2) The wrapper generation system now reads these example pages, and
searches
for rules that can be used to reliably extract the labeled examples. The
assumption is that these rules will rely on searching for features that
are
part of the document’s structure, and so should work on any similar
page.
3) A wrapper has been generated - it can now be used to extract
Cafepress
product information.

== Progress ==
I’ve had exams up until last week, so I have done much less work on my
project than I expect to do from now until the end of the program. That
said, I am pleased with the progress I have made so far. I have made
good
progress with an implementation based on many ideas from this paper[3].
The
basic rule generation system is working, as is the tokenization process
and
much of the higher level logic needed for the system to “just work”. To
understand my progress, it’s probably easiest if I explain something
about
how the system works. A document’s structure might be defined in the
following way: doc_tree = Ariel::StructureNode.new do |r|
r.title
r.timestamp
r.author
r.post_body
r.comment_list do |c|
c.comment_author
c.comment_title
c.comment_body
c.comment_date
end
end

This example could represent a blog post. Each member of the
comment_list is
prefixed only to make it clear what I’m referring to. Each of the fields
such
as author and post_body are extracted using a pair of rules - a rule to
find
the start of the field, and a rule to locate the end of the field. In
addition to these rules, lists have rules that will decompose them in to
individual list items (in the example above - in to a complete comment).

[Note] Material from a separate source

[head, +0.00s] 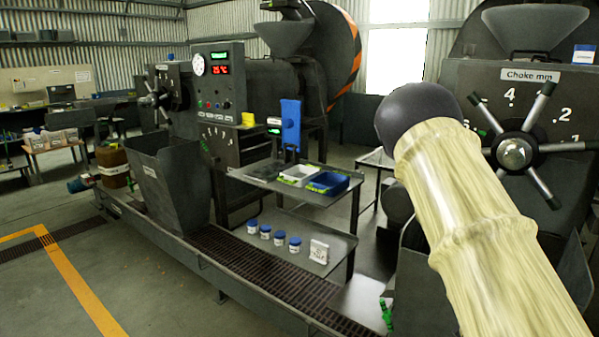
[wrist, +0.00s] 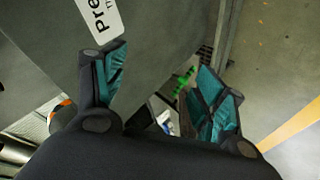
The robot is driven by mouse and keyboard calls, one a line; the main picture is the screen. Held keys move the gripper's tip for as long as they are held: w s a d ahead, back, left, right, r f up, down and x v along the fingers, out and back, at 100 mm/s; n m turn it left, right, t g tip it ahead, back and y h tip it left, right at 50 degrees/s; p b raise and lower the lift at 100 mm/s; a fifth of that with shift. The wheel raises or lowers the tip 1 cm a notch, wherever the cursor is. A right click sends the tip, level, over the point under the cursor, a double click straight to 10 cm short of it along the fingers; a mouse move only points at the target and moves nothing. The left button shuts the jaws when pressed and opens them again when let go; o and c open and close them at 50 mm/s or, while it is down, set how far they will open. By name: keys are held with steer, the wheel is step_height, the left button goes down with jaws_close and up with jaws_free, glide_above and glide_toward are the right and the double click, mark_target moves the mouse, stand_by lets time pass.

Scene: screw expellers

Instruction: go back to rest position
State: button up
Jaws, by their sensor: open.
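My gripper (wrist: 166,88) shows in the wrist view with its two teal-padded fingers spread apart. Nothing is held between them. Behind the left finger is a grey metal panel with a white label (wrist: 100,18) that begins "Pre". A small green thing (wrist: 183,80) shows beyond the gap, below the panel. In the head view my pale, sleeved arm reaches up from the lower right and its dark rounded joint stands in front of the right machine. My gripper is not seen in the head view.
A machine with a spoked handwheel (head: 514,152) labelled "Choke mm" stands close on the right. A control panel (head: 219,75) is at centre left. A shelf holds a white tray (head: 298,174) and a blue tray (head: 328,183). Several blue-capped jars (head: 279,238) stand lower. Floor (head: 150,270) is clear at left.

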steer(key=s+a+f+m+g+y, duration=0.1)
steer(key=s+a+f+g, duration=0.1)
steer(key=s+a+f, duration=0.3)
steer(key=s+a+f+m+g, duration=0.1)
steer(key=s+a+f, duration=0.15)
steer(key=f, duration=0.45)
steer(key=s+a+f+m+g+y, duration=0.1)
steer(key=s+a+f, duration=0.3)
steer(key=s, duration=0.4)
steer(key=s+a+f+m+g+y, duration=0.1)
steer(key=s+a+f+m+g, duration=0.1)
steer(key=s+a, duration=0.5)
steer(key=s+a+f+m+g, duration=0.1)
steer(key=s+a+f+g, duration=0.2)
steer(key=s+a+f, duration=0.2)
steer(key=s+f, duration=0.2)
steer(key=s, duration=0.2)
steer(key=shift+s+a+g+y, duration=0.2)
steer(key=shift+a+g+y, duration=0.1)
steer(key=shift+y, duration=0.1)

By using a tree structure to describe the document, rules can build upon
each
other. For instance - the rules in comment_list are applied to the whole
document, but the comment_author rule will then only be applied to an
individual list item. This allows for relatively small, uncomplicated
rules
and flexibility (the order of the fields in the document doesn’t matter,
and
it doesn’t matter if some are missing). This seems obvious, but a lot
of
wrapper generation algorithms I’ve read about have these limitations.

Rules are generated using a sequential covering/separate and conquer
algorithm. This basic logic behind the rule learning process is:

  1. Generate a rule that correctly matches as many of the training
    examples as
    possible.
  2. Remove the training examples covered by the generated rule.
  3. Repeat until all training examples are covered.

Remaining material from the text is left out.